Só pessoas muito deprimidas não têm nem um pouco de ansiedade, disse-me a psicóloga, na sessão semanal. Senti uma ponta de alívio, lembrando que algumas emoções podem ser circunstanciais, outras, nem tanto. Quase todo mundo, hoje em dia, oscila entre algum extremo — e tudo bem. Paralelamente, comecei a recordar minhas tentativas de estoicismo, que ainda são justamente isso: um percurso.
Os estoicos ensinam a ter uma mente calma e racional, porque ela ajuda a reconhecer o que é possível controlar e a aceitar o que não se tem controle. Sei que, como bem versou Sêneca, estar ansiosa com o futuro e infeliz com a miséria que pode vir é uma ruína para alma. E, desta forma, nossa alma nunca estará em repouso. O antídoto, no caso, é ter consciência do presente. Ou, evocando um clichê, como bem diz a canção do Lulu Santos, Tempos Modernos, “não há tempo que volte, amor, vamos viver tudo que há pra viver, vamos nos permitir”.
Penso na coincidência — mesclada a um projeto grandioso — que me reaproximou de um amigo de adolescência. Dos áudios intermináveis e das reflexões à distância sobre a vida, falamos muito sobre a pulsação dos dias, sobre ser quem somos de verdade, sobre admitir as falhas sem filtros. Sobre coragem e enfrentamento dos desafios, que aparecem e não costumam ser pequenos. Sobre dimensionar com quem queremos passar o tempo, trocar energia e deixar a vida mais leve. Logo ele, que me fez lembrar da urgência dos dias, voltou a ensinar que não é preciso passar por uma desgraça para valorizarmos as bênçãos e as pessoas que temos por perto.

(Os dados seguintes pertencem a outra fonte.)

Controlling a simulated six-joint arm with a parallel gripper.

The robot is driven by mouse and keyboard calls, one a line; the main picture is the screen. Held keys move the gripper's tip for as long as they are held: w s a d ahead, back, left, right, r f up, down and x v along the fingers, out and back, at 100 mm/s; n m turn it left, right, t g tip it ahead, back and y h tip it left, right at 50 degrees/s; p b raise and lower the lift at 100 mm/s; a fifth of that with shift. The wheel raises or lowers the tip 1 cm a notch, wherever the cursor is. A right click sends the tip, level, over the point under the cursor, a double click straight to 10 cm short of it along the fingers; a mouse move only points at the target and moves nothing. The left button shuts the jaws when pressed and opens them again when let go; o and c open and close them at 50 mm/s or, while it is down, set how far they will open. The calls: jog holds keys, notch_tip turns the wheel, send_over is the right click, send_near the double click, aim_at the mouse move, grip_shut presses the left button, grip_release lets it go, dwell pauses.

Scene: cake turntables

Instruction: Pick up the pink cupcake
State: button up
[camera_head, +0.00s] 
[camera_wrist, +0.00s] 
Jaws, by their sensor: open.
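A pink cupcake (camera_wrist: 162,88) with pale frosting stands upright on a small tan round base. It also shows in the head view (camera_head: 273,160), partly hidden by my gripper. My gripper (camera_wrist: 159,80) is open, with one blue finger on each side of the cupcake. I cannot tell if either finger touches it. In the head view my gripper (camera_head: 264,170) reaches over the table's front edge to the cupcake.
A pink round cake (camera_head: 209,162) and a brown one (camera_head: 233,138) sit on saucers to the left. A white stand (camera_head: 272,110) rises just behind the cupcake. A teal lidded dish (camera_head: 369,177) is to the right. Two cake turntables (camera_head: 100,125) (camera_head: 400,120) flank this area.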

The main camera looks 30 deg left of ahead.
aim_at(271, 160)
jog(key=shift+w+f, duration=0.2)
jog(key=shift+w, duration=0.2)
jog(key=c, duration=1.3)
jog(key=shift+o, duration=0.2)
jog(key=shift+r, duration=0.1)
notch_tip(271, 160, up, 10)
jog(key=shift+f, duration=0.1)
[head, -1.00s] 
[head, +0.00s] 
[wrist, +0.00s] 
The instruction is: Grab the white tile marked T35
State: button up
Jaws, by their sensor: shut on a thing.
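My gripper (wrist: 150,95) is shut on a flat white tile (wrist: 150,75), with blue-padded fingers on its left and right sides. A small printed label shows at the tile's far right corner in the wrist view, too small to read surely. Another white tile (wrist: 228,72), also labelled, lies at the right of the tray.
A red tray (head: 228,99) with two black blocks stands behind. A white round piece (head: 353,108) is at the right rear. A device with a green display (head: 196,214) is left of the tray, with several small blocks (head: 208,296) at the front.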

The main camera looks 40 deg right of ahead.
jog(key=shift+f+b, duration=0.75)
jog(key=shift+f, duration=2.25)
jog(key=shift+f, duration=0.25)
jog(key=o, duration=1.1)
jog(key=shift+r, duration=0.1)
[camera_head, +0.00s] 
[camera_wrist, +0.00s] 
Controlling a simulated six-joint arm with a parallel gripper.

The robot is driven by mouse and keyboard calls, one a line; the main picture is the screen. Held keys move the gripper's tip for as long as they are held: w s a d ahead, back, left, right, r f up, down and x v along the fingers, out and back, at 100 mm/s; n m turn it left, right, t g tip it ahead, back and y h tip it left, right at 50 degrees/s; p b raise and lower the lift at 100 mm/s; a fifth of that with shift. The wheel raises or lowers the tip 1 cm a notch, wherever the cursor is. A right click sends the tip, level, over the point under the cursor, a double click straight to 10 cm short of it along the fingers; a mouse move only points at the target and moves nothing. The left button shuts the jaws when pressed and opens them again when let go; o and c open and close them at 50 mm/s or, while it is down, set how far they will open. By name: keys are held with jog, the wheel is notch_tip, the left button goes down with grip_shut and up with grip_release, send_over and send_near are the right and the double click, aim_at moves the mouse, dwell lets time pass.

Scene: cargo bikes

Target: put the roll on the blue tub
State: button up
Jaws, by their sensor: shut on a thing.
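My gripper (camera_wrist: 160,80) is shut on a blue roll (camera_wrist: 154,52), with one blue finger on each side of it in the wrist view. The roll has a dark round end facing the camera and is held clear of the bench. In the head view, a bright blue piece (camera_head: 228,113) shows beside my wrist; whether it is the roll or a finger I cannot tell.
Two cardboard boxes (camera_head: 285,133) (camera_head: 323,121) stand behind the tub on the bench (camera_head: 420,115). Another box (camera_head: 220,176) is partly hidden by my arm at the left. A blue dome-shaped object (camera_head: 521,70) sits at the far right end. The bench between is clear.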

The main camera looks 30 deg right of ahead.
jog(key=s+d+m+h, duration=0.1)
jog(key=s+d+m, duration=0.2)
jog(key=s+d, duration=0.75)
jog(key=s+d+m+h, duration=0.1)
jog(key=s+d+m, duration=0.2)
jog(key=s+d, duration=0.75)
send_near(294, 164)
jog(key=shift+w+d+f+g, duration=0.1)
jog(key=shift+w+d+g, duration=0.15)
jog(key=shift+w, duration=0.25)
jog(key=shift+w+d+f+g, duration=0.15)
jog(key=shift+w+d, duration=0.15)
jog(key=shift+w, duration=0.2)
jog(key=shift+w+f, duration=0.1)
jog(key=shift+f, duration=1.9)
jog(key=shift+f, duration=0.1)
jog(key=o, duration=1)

Aliás, decidi ter cada vez mais perto quem eu gosto. O distanciamento social serviu para mostrar os extremos: o que tínhamos em excesso (e sequer precisávamos) e o que nos faz falta (e queremos ter). Arrisco-me a dizer que a primeira são coisas e a segunda são pessoas. A consciência de que a vida é temporal e finita é melhor do que viver preocupada com o passar do tempo. Porque ele vai passar, aproveitemos ou não. A escolha, portanto, parece um tanto óbvia.
Anos atrás, conversando com um senhor octogenário que tinha voltado do Caminho de Santiago de Compostela, ouvi que a maior lição que ele tinha aprendido durante a trajetória tinha uma relação estreita — e metafórica — com a pequena mochila que ele carregava sobre os ombros. Disse-me que começou com a bolsa cheia e um pouco pesada e, à medida em que os dias foram passado, ele começou a esvaziá-la, deixando os poucos pertences pelo caminho. “Percebi que a gente não precisa de quase nada para ser feliz”, sentenciou. É isso: só vamos perceber a grandiosidade dos dias durante uma caminhada cheia de obstáculos, mas não podemos parar de mexer nossos pés. Assim, enquanto estivermos em movimento, nossa alma vai conseguir repousar.